Resources: When composing your initial post and your responses to your classmates, draw from the material in AT LEAST TWO of the following primary sources:
Bryan, W. J. (1896, July 8). Cross of gold speech. Retrieved from
Carnegie, A. (June 1889). Wealth. Retrieved from
Chief Joseph. (1877-1879). Chief Joseph speaks: Selected statements and speeches by the Nez Percé chief. Retrieved from
Clark, F. E. (1912). Our immigrants at Ellis Island. Boston, MA: United Society of Christian Endeavor. Retrieved from the Library of Congress at:
Gompers, S. (Sept. 1894). Letter on labor in industrial society to Judge Peter Grosscup. Retrieved from
United States Populist Party. (1892, July 4). Populist Party platform. Retrieved from
White, A. W. (1896, Aug. 16). What’s the matter with Kansas?. Retrieved from
Also draw from the material in ONE of the following videos:
Hawksworth, R. (Producer). (2001). The American industrial revolution [Video]. United States: Media Rich LLC. Retrieved from
Robbins, A. (Director). (2011). Industrial New York. [Television series episode]. In E. Hardy. (Executive producer), Filthy Cities: A History of Public Sanitation (or Lack Thereof). United Kingdom: BBC Productions. Retrieved from
Instructions: After reviewing your Instructor’s Guidance and completing the weekly reading assignments (including those in the resource section below), please post a substantive discussion post of at least 200 words that analyzes how the revolutionary nature of this period impacted either Native Americans, Immigrants or Farmers, using the following questions as the basis of your analysis:
What were the most revolutionary social and economic developments of the last quarter of the nineteenth century?
How did different groups of Americans respond to those changes and how effective were their responses?
What role did government play in these developments?
Your initial post should be no fewer than 200 words in length, which does not include works cited or the questions being answered.
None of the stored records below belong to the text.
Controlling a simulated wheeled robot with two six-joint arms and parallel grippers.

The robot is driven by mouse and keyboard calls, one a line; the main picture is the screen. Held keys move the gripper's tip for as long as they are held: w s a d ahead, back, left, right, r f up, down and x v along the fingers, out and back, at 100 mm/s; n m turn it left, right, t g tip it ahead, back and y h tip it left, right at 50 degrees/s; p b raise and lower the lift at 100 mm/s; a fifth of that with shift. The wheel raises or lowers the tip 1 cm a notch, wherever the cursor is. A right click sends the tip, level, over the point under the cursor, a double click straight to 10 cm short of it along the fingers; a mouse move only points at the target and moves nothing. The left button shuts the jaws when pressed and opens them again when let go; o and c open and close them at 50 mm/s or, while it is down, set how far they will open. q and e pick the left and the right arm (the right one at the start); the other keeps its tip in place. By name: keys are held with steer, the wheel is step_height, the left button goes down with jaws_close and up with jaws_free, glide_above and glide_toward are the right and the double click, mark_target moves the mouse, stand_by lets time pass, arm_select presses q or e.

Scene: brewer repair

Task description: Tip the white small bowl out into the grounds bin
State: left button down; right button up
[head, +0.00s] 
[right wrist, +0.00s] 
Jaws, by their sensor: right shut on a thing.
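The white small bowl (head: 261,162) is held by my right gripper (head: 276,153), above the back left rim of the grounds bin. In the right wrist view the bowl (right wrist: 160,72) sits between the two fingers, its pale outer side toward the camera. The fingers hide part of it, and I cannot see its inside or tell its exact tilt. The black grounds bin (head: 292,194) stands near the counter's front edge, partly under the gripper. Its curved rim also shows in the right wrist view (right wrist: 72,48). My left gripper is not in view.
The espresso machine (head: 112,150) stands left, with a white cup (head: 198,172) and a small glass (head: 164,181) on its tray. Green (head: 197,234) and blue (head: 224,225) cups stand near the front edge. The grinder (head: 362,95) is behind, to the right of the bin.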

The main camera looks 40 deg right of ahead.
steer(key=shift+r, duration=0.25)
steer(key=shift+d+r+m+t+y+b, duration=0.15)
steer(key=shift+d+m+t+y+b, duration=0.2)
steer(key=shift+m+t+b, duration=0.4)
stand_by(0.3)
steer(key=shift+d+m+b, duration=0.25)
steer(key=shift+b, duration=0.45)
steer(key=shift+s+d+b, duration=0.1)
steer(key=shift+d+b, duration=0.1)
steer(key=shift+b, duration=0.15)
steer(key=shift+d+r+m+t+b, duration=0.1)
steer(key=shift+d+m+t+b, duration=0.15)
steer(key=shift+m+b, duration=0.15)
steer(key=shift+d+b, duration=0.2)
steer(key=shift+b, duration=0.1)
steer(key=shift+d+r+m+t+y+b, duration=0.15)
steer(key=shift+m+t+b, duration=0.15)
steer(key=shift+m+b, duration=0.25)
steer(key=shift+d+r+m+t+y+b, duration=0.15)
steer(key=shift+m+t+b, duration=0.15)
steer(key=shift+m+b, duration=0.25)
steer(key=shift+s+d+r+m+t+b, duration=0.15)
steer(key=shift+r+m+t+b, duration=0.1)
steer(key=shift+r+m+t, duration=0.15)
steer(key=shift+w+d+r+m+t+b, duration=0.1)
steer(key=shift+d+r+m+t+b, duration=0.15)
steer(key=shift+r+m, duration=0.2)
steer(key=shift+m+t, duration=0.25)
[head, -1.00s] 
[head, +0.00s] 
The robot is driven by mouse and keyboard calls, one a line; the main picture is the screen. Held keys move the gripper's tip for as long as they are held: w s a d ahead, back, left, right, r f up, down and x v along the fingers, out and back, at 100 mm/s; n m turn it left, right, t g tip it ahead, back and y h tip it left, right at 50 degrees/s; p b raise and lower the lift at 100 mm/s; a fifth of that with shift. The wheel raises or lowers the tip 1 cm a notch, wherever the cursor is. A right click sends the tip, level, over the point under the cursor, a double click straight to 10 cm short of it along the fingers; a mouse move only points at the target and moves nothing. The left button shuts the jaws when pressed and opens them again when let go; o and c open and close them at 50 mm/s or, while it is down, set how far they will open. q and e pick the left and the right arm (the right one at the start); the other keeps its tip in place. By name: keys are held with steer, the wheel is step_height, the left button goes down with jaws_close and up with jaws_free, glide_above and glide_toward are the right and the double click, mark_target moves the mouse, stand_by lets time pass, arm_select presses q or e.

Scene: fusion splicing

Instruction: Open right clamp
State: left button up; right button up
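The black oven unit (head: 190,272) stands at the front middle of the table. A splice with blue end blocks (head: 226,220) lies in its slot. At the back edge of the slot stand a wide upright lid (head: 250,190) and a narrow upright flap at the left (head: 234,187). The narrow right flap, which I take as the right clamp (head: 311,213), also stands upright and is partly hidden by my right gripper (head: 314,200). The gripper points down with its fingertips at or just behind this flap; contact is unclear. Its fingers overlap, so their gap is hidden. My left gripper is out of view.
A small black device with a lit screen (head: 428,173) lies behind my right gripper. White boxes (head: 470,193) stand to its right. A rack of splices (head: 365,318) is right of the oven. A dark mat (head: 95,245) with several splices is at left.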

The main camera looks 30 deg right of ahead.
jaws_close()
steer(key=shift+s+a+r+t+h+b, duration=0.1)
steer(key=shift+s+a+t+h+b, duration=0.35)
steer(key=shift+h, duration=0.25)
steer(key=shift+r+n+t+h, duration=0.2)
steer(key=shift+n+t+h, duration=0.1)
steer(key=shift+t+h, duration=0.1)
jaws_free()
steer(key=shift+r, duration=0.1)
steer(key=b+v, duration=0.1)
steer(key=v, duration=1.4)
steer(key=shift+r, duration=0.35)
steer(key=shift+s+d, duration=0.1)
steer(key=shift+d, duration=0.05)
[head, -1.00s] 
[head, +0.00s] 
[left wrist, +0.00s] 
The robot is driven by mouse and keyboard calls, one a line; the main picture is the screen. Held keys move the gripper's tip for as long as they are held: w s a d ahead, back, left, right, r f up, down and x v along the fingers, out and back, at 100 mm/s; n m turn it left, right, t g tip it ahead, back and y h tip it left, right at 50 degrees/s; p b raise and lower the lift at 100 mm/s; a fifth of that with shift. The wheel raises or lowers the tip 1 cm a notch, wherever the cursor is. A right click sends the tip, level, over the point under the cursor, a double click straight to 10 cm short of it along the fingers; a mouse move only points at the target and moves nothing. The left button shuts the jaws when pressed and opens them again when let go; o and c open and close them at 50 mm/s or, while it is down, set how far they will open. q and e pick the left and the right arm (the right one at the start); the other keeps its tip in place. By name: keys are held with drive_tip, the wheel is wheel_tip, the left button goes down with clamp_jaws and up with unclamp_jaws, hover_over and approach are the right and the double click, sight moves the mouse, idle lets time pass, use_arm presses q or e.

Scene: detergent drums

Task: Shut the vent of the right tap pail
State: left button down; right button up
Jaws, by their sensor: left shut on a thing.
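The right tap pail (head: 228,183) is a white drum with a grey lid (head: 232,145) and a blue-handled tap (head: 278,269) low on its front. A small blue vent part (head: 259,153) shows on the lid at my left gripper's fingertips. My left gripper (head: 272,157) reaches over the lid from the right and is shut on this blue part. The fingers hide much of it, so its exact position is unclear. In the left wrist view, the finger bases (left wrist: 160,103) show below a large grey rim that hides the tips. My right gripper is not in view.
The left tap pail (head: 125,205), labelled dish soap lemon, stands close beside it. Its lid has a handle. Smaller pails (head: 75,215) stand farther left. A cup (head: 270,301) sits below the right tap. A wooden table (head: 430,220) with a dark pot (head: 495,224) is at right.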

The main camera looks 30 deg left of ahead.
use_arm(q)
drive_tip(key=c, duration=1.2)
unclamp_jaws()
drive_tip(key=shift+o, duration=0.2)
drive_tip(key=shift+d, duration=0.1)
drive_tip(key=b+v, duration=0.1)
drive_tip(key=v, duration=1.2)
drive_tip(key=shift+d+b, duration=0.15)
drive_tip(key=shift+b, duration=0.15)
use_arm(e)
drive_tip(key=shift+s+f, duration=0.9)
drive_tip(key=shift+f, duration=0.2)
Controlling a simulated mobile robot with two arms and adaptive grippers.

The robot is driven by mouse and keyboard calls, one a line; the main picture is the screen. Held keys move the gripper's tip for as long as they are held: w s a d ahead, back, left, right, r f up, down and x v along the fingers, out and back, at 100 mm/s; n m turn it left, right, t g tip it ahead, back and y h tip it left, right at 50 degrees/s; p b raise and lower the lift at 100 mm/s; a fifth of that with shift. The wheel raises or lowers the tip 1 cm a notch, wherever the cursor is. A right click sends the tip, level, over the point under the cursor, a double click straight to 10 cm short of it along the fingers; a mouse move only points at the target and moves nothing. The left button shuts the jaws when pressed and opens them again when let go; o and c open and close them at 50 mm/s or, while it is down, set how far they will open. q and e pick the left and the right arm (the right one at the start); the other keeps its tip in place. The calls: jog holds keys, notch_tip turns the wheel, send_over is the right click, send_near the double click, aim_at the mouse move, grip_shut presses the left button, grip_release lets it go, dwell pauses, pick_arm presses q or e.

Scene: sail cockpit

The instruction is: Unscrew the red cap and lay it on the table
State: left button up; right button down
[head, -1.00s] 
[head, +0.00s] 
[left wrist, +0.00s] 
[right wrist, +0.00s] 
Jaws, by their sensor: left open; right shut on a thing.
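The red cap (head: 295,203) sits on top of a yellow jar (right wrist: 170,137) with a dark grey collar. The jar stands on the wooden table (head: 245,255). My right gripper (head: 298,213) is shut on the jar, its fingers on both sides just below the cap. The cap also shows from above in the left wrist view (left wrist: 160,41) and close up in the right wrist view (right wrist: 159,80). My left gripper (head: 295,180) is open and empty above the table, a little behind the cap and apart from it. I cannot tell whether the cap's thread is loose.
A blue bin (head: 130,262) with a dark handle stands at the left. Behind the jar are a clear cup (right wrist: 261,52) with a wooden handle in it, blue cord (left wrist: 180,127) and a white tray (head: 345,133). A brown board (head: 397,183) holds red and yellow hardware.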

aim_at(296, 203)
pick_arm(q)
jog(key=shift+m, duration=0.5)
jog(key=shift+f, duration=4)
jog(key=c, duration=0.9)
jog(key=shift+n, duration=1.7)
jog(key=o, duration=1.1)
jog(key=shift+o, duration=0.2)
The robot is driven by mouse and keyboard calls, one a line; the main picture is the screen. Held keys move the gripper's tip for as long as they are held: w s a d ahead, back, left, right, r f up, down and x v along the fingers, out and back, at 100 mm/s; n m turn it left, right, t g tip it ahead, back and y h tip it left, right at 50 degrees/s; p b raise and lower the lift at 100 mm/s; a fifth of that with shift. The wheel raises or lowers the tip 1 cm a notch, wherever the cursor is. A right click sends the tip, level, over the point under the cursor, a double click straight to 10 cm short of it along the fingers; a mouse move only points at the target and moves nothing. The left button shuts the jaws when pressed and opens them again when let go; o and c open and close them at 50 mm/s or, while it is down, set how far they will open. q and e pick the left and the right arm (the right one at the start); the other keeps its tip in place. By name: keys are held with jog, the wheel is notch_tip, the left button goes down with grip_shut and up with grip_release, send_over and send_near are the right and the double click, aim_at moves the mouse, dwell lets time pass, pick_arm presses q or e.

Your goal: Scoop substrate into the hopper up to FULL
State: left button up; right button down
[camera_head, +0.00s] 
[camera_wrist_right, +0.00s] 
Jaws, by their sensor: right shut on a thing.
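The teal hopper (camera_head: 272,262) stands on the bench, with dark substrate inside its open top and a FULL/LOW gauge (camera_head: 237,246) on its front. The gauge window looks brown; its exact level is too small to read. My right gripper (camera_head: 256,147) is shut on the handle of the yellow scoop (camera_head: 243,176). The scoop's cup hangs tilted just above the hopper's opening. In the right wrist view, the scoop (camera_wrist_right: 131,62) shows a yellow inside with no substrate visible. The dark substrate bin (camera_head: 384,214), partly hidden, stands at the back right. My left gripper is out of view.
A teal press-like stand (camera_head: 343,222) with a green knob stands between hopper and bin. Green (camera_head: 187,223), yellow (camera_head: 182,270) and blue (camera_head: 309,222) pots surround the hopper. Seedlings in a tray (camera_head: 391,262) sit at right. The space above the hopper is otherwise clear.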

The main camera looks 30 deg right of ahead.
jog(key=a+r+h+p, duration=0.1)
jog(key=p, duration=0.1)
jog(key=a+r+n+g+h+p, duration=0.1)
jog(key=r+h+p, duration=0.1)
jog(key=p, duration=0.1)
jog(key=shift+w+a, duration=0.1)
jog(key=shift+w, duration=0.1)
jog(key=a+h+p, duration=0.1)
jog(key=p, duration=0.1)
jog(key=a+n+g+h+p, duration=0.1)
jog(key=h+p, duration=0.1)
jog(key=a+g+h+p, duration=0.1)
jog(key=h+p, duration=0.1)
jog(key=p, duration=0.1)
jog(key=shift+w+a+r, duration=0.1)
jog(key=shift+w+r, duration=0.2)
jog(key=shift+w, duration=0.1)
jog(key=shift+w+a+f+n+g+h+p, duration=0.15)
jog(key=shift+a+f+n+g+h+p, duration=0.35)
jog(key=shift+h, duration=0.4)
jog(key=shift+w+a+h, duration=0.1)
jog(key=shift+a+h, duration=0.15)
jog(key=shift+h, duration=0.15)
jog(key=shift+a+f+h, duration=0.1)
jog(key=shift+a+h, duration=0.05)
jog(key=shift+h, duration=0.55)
It should address all of the components of the question in a way that demonstrates independent, critical thought and command of the required material. It should not merely repeat the material in the textbook or other sources, but should use that material as the basis for an idiosyncratic interpretation of the topic. All sources need to be cited using proper APA format. If you borrow wording from a source, the wording absolutely must be marked as a quotation.
In addition to your initial post, you should respond substantially, in posts of no fewer than 100 words, to at least two classmates and contribute to their analysis of the topic. When responding to classmates, you should refer to the material from one of the sources which you did not reference in your initial post. Identify important points which they may have missed which either support or challenge their interpretation. Explain how their views have made you rethink your own conclusions or offer perspectives which might help them regard the topic in a different way. Feel free to ask probing questions of your classmates, but, if you do, offer your own interpretation. That is, don’t just respond, “What do you think of X, Y, and Z?” Instead, respond, “What do you think of X? I think W because of V, U, and T. On the other hand some might point to S and R.” In short, the ideal response to a classmate would involve you encouraging a classmate to see things from a new perspective, even as you clarify and develop your own thoughts as well.